We have to ride the global boom in rugby, not fund it for others’ benefit. It’s that simple.
Tying the organisation to the top players at the expense of development pathways has hollowed out the entire business model. For every player that leaves, the bargaining position of those that remain is strengthened. This has left Rugby Australia is some truly ridiculous positions, including paying David Pocock to not play rugby and then to play rugby for someone else, and to consider offering Michael Hooper a five-year contract, the longest in the world. Quade Cooper is currently playing club rugby, because there was no clause in his contract that stipulated that he actually needed to do his job (ie. play professional rugby) to earn his money. Top players have left to go to Europe… and then Rugby Australia pays them extra to come back home. This is a mug’s game.
At the same time, Rugby Australia’s top-heavy strategy isn’t actually stemming the bleeding. Within two years of the 2011 World Cup, the Wallabies weren’t playing their two best players from that tournament, James O’Connor and Digby Ioane. Right now, in May 2018, Joe Tomane, Matt Toomua, Nic White, Sean McMahon, Ben Mowen, Tatafu Polota-Nau, and Greg Holmes would all walk into the Wallaby squad. Others would be in the picture too. Not having those guys there is a huge head start to give the opposition—and the fans know it.
In short, Rugby Australia is damned if it does or damned if it doesn’t. There just isn’t enough money to do everything, due to the spiralling demand in player wages. Not to belabour the point, but this model simply isn’t sustainable.
There are numerous short-term solutions to be considered. A professional competition that could stand on its own two feet without Rugby Australia needing to subsidise it heavily would be one. That would free up more money for both top players and development.
New contracting measures to recoup the full value of player development investments would be another. The current pay scale already gives Super Rugby franchises a small salary cap discount for long-serving players; this could be increased. Player contracts could be rewritten to tie players better to Australian rugby. KPIs could be introduced to prevent players from failing upwards.
We can also pray that World Rugby begins to understand that current trend lines, without a circuit breaker, are actually unsustainable. After all, European club rugby without Southern Hemisphere players is, well, European club rugby fifteen years ago. They might realise that the golden goose needs to be kept alive for their own model to work.
Another stopgap is to look to new markets. If Japan was so 2015, then it is America that will be all the focus looking to 2020. The pattern will likely be the same. Rugby is the single fastest growing sport in America. Now, Major League Rugby has just started there, so any Super Rugby franchise will suck.
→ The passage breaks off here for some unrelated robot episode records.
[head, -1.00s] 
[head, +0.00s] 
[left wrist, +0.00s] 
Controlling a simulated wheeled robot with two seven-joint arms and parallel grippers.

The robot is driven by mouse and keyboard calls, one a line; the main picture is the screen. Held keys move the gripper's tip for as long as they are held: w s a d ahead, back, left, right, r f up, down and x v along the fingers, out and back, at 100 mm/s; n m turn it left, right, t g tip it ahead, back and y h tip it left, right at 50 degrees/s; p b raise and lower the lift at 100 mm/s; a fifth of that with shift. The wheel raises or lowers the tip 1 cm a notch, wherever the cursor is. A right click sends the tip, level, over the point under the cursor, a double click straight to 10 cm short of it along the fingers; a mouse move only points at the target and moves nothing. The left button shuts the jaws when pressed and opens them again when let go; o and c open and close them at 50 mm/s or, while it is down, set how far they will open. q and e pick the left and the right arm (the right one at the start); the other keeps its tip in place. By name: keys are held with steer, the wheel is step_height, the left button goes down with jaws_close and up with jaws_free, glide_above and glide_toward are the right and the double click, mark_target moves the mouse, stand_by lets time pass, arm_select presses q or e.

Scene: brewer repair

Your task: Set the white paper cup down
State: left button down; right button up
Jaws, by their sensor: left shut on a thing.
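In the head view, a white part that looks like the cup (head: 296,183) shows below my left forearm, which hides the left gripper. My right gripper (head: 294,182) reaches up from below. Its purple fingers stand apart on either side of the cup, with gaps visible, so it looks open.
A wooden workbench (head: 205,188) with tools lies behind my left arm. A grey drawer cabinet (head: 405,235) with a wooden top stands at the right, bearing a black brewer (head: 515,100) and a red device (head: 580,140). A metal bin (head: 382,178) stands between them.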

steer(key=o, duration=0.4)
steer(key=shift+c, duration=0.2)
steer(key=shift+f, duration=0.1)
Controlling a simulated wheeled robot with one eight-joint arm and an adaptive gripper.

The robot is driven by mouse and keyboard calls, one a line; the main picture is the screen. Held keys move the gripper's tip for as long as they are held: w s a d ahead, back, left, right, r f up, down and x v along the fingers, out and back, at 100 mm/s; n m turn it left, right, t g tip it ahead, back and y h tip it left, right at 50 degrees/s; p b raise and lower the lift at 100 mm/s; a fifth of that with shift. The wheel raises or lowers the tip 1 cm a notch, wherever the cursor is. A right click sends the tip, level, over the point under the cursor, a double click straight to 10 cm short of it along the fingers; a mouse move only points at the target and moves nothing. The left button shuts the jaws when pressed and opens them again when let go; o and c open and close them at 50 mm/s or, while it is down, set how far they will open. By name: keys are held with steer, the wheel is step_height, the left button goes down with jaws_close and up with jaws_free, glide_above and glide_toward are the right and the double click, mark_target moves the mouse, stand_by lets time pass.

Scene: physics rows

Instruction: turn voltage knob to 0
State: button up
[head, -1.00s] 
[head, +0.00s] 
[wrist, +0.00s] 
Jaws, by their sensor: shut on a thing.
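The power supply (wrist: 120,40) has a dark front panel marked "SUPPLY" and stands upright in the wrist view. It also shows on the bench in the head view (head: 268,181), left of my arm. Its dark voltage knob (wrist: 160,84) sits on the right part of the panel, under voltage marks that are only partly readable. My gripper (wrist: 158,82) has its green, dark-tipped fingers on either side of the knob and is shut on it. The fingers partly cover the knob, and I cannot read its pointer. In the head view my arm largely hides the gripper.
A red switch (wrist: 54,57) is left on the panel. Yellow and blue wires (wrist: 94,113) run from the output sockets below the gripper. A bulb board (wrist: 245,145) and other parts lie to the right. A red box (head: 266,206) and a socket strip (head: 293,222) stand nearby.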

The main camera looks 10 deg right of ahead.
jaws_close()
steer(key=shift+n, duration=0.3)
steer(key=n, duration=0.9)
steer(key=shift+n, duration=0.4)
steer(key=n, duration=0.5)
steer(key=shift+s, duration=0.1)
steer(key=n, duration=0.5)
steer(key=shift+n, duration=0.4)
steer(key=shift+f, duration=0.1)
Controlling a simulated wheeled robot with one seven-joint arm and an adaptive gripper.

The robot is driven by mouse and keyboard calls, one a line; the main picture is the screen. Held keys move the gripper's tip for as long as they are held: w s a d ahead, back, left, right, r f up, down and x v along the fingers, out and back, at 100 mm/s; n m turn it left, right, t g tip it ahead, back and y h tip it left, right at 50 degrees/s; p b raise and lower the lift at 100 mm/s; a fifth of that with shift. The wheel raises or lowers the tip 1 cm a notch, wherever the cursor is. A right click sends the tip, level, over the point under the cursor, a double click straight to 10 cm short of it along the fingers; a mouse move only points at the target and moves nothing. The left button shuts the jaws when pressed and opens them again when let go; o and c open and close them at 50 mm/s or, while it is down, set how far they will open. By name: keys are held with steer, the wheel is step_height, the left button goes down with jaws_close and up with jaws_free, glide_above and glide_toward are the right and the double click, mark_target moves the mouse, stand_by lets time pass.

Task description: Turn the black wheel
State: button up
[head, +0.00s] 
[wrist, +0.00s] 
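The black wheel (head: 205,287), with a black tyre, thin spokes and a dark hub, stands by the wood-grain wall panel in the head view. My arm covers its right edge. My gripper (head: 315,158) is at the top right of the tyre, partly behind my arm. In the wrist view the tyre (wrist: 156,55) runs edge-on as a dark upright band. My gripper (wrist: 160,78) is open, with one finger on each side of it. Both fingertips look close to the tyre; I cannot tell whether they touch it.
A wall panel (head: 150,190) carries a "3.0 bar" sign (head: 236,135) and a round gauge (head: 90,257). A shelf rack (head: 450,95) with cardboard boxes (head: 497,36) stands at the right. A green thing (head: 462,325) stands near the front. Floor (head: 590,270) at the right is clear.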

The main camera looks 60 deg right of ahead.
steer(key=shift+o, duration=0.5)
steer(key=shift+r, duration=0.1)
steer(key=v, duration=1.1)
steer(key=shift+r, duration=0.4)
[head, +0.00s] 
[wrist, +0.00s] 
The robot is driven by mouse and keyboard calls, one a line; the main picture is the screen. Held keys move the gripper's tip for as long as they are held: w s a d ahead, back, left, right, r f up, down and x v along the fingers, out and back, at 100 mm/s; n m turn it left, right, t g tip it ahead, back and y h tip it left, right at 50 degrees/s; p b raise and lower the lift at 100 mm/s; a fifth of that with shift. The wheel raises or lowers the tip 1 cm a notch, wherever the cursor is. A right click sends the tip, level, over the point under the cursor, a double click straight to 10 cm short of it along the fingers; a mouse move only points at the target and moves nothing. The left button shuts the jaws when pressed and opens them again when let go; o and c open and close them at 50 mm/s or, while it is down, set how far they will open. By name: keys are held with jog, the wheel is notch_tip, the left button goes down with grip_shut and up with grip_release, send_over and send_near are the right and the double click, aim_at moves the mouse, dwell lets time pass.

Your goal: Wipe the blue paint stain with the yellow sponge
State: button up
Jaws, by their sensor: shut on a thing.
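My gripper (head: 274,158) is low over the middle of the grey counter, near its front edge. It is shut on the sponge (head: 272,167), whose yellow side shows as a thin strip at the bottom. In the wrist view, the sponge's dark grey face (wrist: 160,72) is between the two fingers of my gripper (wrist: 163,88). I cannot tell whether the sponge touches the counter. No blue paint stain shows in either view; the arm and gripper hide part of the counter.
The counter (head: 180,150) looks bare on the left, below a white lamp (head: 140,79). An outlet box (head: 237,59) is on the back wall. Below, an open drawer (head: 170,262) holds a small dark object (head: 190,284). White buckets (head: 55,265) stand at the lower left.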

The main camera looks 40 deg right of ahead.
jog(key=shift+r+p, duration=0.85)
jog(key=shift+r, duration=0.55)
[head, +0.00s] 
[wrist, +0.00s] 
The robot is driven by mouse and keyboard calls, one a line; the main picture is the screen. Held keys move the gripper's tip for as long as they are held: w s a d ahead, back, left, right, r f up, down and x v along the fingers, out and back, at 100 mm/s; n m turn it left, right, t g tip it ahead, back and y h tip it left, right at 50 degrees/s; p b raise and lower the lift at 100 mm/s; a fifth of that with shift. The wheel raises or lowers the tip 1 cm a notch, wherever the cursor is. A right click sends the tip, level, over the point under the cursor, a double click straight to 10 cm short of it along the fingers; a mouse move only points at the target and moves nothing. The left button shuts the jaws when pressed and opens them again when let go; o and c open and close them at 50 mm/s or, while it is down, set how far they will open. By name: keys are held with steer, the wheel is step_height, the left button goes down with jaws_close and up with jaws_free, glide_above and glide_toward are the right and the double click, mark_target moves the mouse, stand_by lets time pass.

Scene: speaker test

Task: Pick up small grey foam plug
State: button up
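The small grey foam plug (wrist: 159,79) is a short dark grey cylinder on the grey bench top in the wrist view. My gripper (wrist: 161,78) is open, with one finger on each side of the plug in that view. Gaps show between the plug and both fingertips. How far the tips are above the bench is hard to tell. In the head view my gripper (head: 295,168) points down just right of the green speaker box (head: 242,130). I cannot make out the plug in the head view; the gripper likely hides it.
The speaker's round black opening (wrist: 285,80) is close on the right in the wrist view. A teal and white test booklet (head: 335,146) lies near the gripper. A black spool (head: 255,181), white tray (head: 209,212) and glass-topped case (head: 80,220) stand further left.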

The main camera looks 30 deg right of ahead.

For years. But American money might just offer the illusion of safety to cash-strapped Southern Hemisphere unions. As we’ve seen, however, it will likely just be a stay of execution, because the more TV deals increase, the more player salaries increase too. We probably have to plant our flag there just to keep the Europeans out, though that shouldn’t stop us addressing the structural problems we need to turn the business equation around.
But in the long-term the answer is clear: more buying power in Australia. We need it, by hook or by crook. This is where we need to be able to talk about bold, new solutions.
One option is privatisation. It is nothing short of incredible what Andrew Forrest has been able to do in Western Australia, all overnight. He’s created a hodge-podge competition from scratch. He’s coughed up player salaries and is bankrolling the other teams. He’s got the matches on live free-to-air television. The entire concept sounds ridiculous… but it’s happening. 20,000 turned out for game one (game 31 is a different story, but still).
This is how much of European rugby is funded: as a prestige project, not a profit making enterprise. Opening Super Rugby up to sugar daddies would come with costs, but European soccer and US sports have shown that somehow fan buy-in is rarely diminished by the reality that some rich person, often a foreigner, is using the club as their plaything. Fans are, by and large, ok with that. Put it this way: four or five Andrew Forrests and we have financially stable rugby in Australia. We need to have a conversation about it, at the very least.
Option two: full public ownership. A more romantic, grassroots model is to copy FC Barcelona and allow the fans to own the club. It’s hard to imagine that the Waratahs are worth more than about $20 million, given their continuing cashflow problems and the big question marks over their business. If 50,000 fans each buy a stake, their shares will cost $400 each. The fans would vote for the club president and board. They would, by definition, feel a renewed connection to the team. Shareholders would certainly turn up to see how their team was doing. Shares might even go up in value. Or be given to new babies in the family, in a new tradition. And so on.
It could bring the rugby community right together by actually transforming professional rugby into grassroots rugby. This mechanism would also provide a new basis for club income, an asset for the club to borrow against, and, as in Europe, a prestigious position for rich individuals to run for.
Conclusion
The key to fixing Australian rugby lies in improving on-field rugby. That means we need more money to keep players and coaches in the game, to invest at every rung of the development ladder, and develop a distinctive brand. Managing the international player market is the key to everything, which in turn requires a turn towards either full privatisation or full public ownership.
But we don’t just need the right solutions. We need the right tone. Australian rugby is desperate for leadership and honesty—something fans can’t remember any of. A line needs to be drawn in the sand. A whole new era has to start now. We are at a crisis point because of deep-seated problems in the business of rugby. It’s not all our fault; the player drain to Europe and World Rugby’s refusal to regulate it has a great deal to do with things. But that’s life. A new way of doing everything needs to be announced, and made public. It’s like in a relationship: you can’t fix a problem if you don’t first have the courage to sit down and actually articulate that there is a problem.
The Australian rugby community is screaming out that there is a problem, and Rugby Australia needs to do no more than admit the same, look to actively engage fans, and address their concerns with a cogent, long-term blueprint. Mistakes need to be admitted. Only then can we all move forward together. We all want the same thing: to see the next generation of Mortlocks, and Ellas, and Caslicks, and Pococks inspiring Australian hearts and minds, which they won’t do if they’re playing for clubs in Dublin and Montpellier. We are all waiting for leaders to show us the path to that goal.